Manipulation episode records

• • • • •

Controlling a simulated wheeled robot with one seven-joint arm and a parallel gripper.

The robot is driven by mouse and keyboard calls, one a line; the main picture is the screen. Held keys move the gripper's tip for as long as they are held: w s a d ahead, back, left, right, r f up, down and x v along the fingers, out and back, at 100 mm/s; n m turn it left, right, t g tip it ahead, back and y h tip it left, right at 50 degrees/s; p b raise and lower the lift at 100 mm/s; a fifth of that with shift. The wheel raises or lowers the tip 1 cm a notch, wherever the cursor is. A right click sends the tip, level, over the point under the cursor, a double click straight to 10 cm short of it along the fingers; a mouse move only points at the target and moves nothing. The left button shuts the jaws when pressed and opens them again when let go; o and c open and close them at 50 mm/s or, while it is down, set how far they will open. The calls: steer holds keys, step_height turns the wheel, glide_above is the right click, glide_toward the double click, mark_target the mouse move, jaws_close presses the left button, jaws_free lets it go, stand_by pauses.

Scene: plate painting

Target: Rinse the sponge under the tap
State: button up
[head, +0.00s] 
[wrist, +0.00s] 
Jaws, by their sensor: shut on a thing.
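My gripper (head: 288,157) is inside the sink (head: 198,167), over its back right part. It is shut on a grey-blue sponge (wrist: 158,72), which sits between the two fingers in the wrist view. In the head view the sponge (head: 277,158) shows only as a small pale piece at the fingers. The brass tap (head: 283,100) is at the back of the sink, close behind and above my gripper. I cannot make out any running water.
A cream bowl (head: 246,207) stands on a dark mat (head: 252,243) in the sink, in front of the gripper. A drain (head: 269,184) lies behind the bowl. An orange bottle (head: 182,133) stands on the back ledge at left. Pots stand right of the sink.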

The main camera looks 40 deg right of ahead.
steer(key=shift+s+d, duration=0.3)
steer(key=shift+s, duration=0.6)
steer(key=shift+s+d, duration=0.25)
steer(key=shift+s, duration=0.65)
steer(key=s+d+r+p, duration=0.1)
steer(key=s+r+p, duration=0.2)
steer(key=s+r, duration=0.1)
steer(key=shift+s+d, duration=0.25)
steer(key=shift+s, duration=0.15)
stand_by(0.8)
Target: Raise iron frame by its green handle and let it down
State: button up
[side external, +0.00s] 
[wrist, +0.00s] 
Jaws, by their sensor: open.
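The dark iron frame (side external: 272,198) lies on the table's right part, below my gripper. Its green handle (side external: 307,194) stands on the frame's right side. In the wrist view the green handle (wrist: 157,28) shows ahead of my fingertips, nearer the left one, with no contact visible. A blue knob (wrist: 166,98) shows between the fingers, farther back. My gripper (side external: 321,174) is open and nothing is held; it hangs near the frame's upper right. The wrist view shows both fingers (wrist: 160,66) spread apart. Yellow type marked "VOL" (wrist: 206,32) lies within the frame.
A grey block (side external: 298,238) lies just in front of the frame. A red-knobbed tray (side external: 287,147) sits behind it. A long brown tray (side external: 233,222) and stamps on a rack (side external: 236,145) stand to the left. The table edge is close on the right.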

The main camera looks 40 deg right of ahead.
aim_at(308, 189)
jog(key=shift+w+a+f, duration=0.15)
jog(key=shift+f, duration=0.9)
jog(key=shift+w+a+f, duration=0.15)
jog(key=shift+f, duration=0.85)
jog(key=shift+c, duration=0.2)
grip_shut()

• • • • •

→ Objective: Write out the records above again, keeping each one identical to the original.

→ Result:
Controlling a simulated wheeled robot with one seven-joint arm and a parallel gripper.

The robot is driven by mouse and keyboard calls, one a line; the main picture is the screen. Held keys move the gripper's tip for as long as they are held: w s a d ahead, back, left, right, r f up, down and x v along the fingers, out and back, at 100 mm/s; n m turn it left, right, t g tip it ahead, back and y h tip it left, right at 50 degrees/s; p b raise and lower the lift at 100 mm/s; a fifth of that with shift. The wheel raises or lowers the tip 1 cm a notch, wherever the cursor is. A right click sends the tip, level, over the point under the cursor, a double click straight to 10 cm short of it along the fingers; a mouse move only points at the target and moves nothing. The left button shuts the jaws when pressed and opens them again when let go; o and c open and close them at 50 mm/s or, while it is down, set how far they will open. The calls: steer holds keys, step_height turns the wheel, glide_above is the right click, glide_toward the double click, mark_target the mouse move, jaws_close presses the left button, jaws_free lets it go, stand_by pauses.

Scene: plate painting

Target: Rinse the sponge under the tap
State: button up
[head, +0.00s] 
[wrist, +0.00s] 
Jaws, by their sensor: shut on a thing.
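My gripper (head: 288,157) is inside the sink (head: 198,167), over its back right part. It is shut on a grey-blue sponge (wrist: 158,72), which sits between the two fingers in the wrist view. In the head view the sponge (head: 277,158) shows only as a small pale piece at the fingers. The brass tap (head: 283,100) is at the back of the sink, close behind and above my gripper. I cannot make out any running water.
A cream bowl (head: 246,207) stands on a dark mat (head: 252,243) in the sink, in front of the gripper. A drain (head: 269,184) lies behind the bowl. An orange bottle (head: 182,133) stands on the back ledge at left. Pots stand right of the sink.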

The main camera looks 40 deg right of ahead.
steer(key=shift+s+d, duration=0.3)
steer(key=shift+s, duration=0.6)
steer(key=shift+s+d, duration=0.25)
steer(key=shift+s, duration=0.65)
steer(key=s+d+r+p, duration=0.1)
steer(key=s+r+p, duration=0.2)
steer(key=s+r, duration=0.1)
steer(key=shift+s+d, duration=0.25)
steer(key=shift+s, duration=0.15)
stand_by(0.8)
Target: Raise iron frame by its green handle and let it down
State: button up
[side external, +0.00s] 
[wrist, +0.00s] 
Jaws, by their sensor: open.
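The dark iron frame (side external: 272,198) lies on the table's right part, below my gripper. Its green handle (side external: 307,194) stands on the frame's right side. In the wrist view the green handle (wrist: 157,28) shows ahead of my fingertips, nearer the left one, with no contact visible. A blue knob (wrist: 166,98) shows between the fingers, farther back. My gripper (side external: 321,174) is open and nothing is held; it hangs near the frame's upper right. The wrist view shows both fingers (wrist: 160,66) spread apart. Yellow type marked "VOL" (wrist: 206,32) lies within the frame.
A grey block (side external: 298,238) lies just in front of the frame. A red-knobbed tray (side external: 287,147) sits behind it. A long brown tray (side external: 233,222) and stamps on a rack (side external: 236,145) stand to the left. The table edge is close on the right.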

The main camera looks 40 deg right of ahead.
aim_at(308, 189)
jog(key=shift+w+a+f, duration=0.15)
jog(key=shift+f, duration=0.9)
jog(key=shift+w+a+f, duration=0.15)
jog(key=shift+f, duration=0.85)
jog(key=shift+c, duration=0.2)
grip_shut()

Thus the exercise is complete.